[BEGIN]

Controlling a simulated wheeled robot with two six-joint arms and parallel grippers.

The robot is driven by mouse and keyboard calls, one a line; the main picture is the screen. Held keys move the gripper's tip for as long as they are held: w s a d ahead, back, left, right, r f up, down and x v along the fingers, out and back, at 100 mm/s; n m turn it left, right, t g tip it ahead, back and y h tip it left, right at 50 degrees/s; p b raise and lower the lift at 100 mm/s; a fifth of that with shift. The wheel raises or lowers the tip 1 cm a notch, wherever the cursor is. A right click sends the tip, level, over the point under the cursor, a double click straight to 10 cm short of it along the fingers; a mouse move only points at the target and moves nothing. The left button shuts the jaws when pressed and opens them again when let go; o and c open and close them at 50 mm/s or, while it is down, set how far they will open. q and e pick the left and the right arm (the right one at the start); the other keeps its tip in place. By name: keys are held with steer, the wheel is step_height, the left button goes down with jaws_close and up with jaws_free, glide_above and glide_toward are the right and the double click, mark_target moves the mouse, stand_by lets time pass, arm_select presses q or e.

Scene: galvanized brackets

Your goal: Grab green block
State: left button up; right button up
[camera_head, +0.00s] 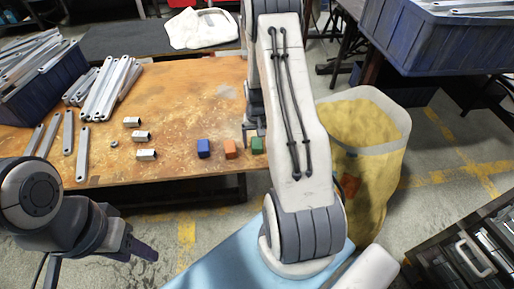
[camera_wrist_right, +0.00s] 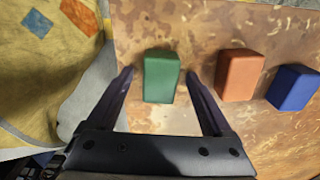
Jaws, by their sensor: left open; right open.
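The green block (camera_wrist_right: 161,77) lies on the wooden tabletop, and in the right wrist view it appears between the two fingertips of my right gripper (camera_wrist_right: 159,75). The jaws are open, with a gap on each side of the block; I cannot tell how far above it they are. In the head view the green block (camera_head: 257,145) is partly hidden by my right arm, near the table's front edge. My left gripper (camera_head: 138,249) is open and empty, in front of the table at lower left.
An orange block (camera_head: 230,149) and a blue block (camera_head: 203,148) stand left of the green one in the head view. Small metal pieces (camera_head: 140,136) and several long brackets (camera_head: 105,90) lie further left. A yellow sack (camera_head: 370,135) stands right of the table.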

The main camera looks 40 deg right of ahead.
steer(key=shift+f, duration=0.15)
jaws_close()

[END]
[BEGIN]

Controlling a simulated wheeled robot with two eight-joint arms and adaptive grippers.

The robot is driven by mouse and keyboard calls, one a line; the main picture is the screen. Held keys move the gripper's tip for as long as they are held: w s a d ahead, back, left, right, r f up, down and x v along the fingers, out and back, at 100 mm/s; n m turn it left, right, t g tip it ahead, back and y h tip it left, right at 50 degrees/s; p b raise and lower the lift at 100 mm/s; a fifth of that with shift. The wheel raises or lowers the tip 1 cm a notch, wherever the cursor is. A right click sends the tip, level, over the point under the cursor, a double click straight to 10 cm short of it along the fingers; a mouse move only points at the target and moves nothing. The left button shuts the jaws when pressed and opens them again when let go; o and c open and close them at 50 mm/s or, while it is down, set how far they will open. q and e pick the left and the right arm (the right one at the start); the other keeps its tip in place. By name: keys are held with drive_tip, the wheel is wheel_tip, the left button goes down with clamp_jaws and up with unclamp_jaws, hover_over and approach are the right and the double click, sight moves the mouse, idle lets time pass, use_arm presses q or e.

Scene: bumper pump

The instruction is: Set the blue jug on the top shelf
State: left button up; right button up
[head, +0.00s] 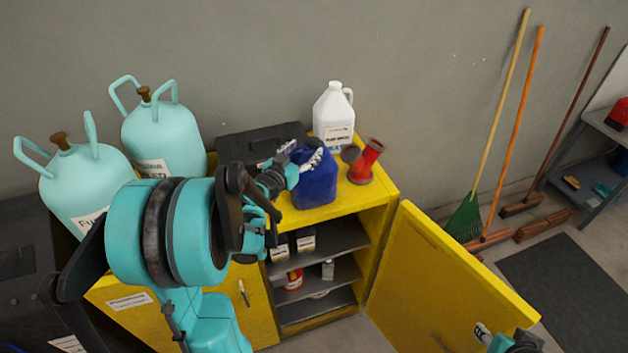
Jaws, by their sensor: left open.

[END]

Within the records above, how many lines include the word "Controlling"? State the number by itself.

2